<<<<

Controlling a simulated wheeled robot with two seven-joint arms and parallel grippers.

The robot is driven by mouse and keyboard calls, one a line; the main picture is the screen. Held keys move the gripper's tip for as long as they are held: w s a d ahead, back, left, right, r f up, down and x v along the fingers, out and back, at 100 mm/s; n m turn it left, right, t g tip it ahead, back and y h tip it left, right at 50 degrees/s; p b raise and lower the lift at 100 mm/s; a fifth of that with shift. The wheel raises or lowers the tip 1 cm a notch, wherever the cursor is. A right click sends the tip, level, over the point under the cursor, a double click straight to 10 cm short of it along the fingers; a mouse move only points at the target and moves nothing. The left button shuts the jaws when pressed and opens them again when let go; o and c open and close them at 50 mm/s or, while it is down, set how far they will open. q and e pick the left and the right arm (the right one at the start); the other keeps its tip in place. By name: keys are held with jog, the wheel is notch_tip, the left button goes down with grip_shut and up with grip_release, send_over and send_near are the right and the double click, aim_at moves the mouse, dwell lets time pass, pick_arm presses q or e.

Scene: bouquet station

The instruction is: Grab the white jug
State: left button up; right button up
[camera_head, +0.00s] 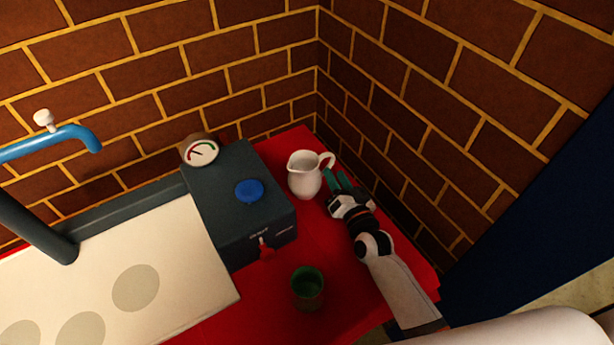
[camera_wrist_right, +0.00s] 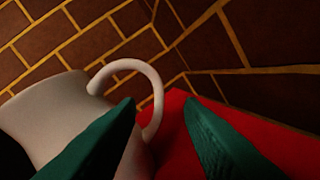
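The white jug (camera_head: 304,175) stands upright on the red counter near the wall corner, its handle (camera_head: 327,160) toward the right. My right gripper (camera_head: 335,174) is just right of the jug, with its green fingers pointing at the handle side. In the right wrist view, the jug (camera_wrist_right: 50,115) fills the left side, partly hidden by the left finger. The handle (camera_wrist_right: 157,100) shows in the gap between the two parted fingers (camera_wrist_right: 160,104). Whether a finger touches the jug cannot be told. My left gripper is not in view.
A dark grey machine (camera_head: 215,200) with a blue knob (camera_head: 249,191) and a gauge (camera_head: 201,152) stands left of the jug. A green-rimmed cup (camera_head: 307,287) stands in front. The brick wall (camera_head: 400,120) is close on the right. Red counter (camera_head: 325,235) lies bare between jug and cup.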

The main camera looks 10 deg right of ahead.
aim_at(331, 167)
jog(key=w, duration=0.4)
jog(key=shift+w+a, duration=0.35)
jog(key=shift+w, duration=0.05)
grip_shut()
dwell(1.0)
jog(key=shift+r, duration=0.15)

>>>>
<<<<

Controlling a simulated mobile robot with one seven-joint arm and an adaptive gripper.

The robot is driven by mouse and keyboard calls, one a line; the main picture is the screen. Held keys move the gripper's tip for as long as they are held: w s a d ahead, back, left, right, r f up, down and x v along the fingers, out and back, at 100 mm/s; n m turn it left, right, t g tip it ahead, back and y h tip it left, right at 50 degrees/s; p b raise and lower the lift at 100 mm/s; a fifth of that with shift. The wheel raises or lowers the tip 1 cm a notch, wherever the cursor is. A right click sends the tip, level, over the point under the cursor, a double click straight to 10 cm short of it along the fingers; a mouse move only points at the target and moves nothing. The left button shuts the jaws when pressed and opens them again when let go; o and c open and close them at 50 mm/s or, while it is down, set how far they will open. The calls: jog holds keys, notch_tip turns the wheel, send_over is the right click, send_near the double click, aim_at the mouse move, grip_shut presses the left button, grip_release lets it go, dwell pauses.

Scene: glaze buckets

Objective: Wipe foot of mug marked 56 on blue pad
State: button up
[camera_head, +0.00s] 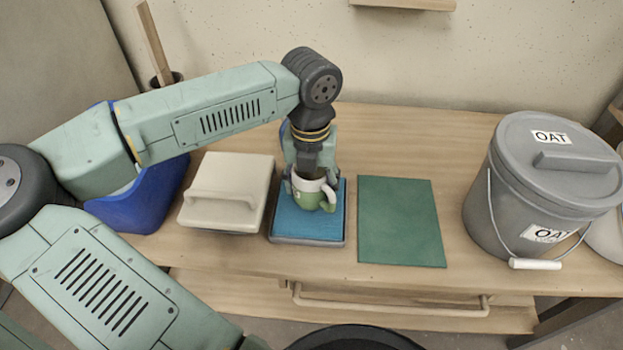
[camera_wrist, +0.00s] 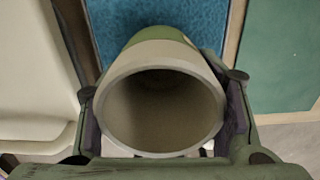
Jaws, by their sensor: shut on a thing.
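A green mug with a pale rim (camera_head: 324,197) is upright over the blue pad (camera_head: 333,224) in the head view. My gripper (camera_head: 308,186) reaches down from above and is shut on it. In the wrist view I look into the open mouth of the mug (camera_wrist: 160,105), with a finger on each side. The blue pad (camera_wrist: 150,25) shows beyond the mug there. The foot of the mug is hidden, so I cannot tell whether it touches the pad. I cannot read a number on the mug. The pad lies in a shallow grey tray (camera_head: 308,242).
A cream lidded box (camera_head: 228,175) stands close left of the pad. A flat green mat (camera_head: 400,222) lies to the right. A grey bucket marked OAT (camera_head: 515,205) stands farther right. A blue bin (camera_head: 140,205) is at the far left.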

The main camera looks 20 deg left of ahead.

>>>>

▶ [What this task involves]: In the listing above, find the line containing "Scene: glaze buckets" and the line containing "[camera_wrist, +0.00s]", then write out both of them and every line between, exactly, with no pictures.

▶ [Answer to the task]:
Scene: glaze buckets

Objective: Wipe foot of mug marked 56 on blue pad
State: button up
[camera_head, +0.00s] 
[camera_wrist, +0.00s] 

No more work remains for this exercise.